Read This Changes Everything Online
Authors: Naomi Klein
These rights are real and they are powerful, all the more so because many of the planet’s largest and most dangerous unexploded carbon bombs lie beneath lands and waters to which Indigenous peoples have legitimate legal claims. No one has more legal power to halt the reckless expansion of the tar sands than
the First Nations living downstream whose treaty-protected hunting, fishing, and trapping grounds have already been fouled, just as no one has more legal power to halt the rush to drill under the Arctic’s melting ice than Inuit, Sami, and other northern Indigenous tribes whose livelihoods would be jeopardized by an offshore oil spill. Whether they are able to exercise those rights is another matter.
This power was on display in January 2014 when a coalition of Alaskan Native tribes, who had joined forces with several large green groups, won a major court victory against Shell’s already scandal-plagued Arctic drilling adventures. Led by the Native village of Point Hope, the coalition argued that when the U.S. Interior Department handed out drilling permits to Shell and others in the Chukchi
Sea, it failed to take into account the full risks, including the risks to Indigenous Inupiat ways of life, which are inextricably entwined with a healthy ocean. As Port Hope mayor Steve Oomittuk explained when the lawsuit was launched, his people “have hunted and depended on the animals that migrate through the Chukchi Sea for thousands of years. This is our garden, our identity, our livelihood.
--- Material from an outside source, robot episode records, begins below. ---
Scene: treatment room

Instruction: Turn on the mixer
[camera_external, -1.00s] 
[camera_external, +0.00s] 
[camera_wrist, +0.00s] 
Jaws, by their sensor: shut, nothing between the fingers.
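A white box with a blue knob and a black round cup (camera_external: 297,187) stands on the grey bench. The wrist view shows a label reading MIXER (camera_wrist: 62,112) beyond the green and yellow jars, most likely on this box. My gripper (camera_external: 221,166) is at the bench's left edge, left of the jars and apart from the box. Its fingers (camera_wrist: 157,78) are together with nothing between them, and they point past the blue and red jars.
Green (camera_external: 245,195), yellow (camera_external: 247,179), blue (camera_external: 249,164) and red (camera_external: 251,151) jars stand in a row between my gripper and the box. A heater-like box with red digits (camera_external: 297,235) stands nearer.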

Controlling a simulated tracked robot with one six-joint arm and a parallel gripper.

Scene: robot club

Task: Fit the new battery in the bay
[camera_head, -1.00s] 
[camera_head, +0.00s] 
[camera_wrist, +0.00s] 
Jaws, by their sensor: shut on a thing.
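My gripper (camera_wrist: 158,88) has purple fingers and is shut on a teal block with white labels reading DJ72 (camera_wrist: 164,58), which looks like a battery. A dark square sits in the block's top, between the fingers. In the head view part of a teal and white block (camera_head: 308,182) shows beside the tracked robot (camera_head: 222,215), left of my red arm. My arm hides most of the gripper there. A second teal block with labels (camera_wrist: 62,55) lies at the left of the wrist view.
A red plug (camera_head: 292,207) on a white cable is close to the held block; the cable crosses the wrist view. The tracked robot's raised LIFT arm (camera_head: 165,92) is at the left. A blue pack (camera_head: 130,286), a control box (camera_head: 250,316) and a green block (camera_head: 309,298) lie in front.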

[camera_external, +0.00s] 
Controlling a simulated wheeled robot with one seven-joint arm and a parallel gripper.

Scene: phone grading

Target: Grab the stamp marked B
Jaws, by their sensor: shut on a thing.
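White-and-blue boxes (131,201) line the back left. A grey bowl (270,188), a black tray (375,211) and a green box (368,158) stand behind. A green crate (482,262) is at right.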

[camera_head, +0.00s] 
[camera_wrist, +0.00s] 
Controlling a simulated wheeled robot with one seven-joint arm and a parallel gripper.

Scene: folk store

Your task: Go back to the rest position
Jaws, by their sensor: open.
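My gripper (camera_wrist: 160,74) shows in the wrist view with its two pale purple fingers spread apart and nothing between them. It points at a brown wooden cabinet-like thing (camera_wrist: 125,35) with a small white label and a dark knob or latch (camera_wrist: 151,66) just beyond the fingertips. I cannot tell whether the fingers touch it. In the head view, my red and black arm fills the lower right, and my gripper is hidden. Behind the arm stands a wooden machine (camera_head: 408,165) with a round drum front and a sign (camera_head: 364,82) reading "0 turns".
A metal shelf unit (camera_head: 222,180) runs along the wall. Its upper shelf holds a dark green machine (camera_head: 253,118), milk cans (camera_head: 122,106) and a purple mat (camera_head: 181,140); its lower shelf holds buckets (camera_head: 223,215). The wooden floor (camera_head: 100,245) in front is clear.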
Without it we would not be who we are today. . . . We oppose any activity that will endanger our way of life and the animals that we greatly depend on.” Faith Gemmill, executive director of Resisting Environmental De
struction on Indigenous Lands, one of the groups behind the lawsuit, notes that for the Inupiat who rely on the Chukchi Sea, “you cannot separate environmental impacts from subsistence
impacts, for they are the same.”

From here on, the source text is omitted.